- **DO THIS**
Reproduce each line from the records that holds "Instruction".

Recorded robot episodes
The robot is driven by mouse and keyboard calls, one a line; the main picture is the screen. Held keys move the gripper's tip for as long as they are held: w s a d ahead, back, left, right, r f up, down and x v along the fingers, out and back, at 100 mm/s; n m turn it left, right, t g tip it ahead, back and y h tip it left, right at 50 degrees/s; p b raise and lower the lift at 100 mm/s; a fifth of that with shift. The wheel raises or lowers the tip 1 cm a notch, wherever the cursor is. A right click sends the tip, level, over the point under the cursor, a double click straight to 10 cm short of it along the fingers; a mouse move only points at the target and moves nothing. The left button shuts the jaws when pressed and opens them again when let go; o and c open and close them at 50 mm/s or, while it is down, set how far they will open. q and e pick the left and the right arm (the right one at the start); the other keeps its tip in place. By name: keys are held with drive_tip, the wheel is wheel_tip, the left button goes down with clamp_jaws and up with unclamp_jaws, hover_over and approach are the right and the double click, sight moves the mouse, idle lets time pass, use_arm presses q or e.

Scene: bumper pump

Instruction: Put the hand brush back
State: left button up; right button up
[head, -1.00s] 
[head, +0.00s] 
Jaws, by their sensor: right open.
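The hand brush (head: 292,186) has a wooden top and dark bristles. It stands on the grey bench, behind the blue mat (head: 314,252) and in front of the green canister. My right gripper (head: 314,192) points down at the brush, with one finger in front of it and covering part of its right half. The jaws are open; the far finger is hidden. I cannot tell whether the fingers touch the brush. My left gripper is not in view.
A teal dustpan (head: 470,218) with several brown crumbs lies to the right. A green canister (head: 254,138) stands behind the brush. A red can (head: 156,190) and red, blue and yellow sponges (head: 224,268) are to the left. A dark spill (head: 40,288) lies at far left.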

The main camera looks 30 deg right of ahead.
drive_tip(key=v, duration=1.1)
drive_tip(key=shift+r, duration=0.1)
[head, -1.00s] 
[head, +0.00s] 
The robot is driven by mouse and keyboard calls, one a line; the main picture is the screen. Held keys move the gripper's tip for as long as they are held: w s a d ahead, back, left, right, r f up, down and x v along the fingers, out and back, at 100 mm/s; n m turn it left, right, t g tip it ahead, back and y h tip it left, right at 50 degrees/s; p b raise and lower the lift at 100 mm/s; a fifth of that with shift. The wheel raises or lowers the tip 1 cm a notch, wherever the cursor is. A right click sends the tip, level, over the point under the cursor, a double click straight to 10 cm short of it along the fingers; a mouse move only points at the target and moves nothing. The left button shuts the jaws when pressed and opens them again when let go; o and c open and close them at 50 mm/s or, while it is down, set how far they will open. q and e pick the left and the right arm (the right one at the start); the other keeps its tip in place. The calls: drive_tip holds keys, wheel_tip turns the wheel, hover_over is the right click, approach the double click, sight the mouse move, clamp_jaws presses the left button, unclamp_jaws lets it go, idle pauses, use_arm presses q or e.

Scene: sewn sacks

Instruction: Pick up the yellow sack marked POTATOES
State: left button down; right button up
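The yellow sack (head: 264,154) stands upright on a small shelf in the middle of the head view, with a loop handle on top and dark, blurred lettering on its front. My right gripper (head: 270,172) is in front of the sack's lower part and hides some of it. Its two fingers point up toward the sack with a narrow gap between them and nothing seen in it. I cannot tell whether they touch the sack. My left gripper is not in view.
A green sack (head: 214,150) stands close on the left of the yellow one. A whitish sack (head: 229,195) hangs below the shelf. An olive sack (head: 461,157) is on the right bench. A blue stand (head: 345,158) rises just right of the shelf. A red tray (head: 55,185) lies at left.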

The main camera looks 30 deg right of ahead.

- **TASK OUTPUT**
Instruction: Put the hand brush back
Instruction: Pick up the yellow sack marked POTATOES

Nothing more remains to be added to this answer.